Alexander VI died in August 1503, and his elderly successor, Pius III, died in October. In November Giuliano was elected pope and assumed the title Julius II.
First Conflicts
From the start of his pontificate it became clear that Julius intended to make the papacy the dominant political and military force in Italy and to drive all rivals of papal authority out of the peninsula. In 1503 there were three rivals to papal authority. The first was Cesare Borgia, the son of Alexander VI and conqueror of the richest of the Papal States, the Romagna, in northern Italy. The other rivals were Venice and France. France controlled several important cities in northern Italy, among them Florence and Pavia.
In 1504 Julius confiscated the landholdings of Cesare Borgia in Italy and ordered his arrest. In the absence of Cesare Borgia and his military forces in the Romagna, Venice occupied the area, including the cities of Rimini, Faenza, Forli, and Cesena. Julius knew the defeat of this second rival to papal authority would require force of arms. In order to raise the money necessary to equip an army, Julius ordered the Dominicans in Germany to sell indulgences. In 1505 Julius marched out of Rome with a small army.
En route to the Romagna, Julius captured the cities of Perugia and Bologna in 1506. Julius then led his troops into Cesena and Forli, which had been evacuated by the Venetians in the face of a threat by Julius to lay an interdict upon Venice. However, Venice adamantly refused to evacuate Faenza and Rimini.
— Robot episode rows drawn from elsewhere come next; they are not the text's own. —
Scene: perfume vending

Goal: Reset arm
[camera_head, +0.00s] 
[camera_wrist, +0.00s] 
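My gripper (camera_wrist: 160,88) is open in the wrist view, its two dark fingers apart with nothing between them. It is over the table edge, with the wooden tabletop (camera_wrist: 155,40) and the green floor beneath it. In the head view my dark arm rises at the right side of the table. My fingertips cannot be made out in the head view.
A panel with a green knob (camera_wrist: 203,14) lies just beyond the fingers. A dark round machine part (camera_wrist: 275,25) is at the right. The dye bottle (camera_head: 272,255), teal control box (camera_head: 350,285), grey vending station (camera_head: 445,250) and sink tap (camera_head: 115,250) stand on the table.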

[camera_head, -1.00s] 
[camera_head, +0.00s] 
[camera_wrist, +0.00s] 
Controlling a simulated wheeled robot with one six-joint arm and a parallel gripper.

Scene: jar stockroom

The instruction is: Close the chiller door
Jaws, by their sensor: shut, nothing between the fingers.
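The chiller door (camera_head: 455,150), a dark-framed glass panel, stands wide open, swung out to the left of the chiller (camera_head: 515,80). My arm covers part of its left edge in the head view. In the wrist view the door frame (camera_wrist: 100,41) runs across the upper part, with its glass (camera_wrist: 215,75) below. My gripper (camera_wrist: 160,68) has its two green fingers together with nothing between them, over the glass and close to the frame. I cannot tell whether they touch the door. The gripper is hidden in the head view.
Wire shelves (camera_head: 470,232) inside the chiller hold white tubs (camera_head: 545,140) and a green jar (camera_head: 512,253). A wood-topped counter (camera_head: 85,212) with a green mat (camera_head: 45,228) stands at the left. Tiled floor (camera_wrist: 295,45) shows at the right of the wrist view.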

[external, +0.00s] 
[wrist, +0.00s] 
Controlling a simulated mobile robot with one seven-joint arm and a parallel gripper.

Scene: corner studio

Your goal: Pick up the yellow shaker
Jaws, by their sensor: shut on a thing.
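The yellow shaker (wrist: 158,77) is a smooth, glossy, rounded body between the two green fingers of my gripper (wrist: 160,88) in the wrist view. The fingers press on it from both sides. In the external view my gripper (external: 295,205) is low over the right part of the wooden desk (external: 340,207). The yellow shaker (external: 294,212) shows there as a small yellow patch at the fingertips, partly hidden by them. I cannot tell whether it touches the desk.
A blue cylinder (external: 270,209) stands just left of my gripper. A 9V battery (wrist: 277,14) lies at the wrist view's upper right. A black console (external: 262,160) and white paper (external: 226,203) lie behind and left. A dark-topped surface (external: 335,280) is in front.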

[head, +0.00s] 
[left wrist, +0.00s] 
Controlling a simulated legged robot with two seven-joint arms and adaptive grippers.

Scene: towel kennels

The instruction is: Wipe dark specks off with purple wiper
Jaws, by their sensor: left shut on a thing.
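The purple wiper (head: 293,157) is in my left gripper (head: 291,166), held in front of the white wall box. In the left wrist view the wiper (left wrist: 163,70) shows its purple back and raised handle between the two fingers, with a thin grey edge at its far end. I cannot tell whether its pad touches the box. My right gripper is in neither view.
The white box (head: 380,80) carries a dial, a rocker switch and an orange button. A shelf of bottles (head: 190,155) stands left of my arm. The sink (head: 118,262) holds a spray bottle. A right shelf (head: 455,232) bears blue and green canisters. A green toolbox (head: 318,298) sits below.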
Meanwhile, in 1507 the Genoese revolted against their overlord, Piero Soderini, ruler of Florence and a political puppet of France. The French believed Julius had engineered the revolt in order to force their withdrawal from Italy, and the French king, Louis XII, dispatched an army to smash the insurrection. This threat forced Julius to abandon his campaign against Venice and return to Rome.
The enmity between Louis XII and Julius increased when the Holy Roman emperor Maximilian I announced his intention of journeying to Rome in order to be crowned by the Pope. Louis XII feared that Julius had invited the Germans into Italy to participate in another effort to drive France from the peninsula. Since the Venetians also felt threatened by what they believed to be a papal-German alliance, France and Venice formed an alliance. In 1508 war broke out between the Germans and the Franco-Venetian alliance, and before the end of the year the alliance defeated the Germans.
League of Cambrai
Because of its assistance in this war, France expected to receive territory in northern Italy from Venice, but Venice relinquished no lands. Louis XII also realized Julius had not invited Maximilian into Italy. France, therefore, abandoned its alliance with the Venetians.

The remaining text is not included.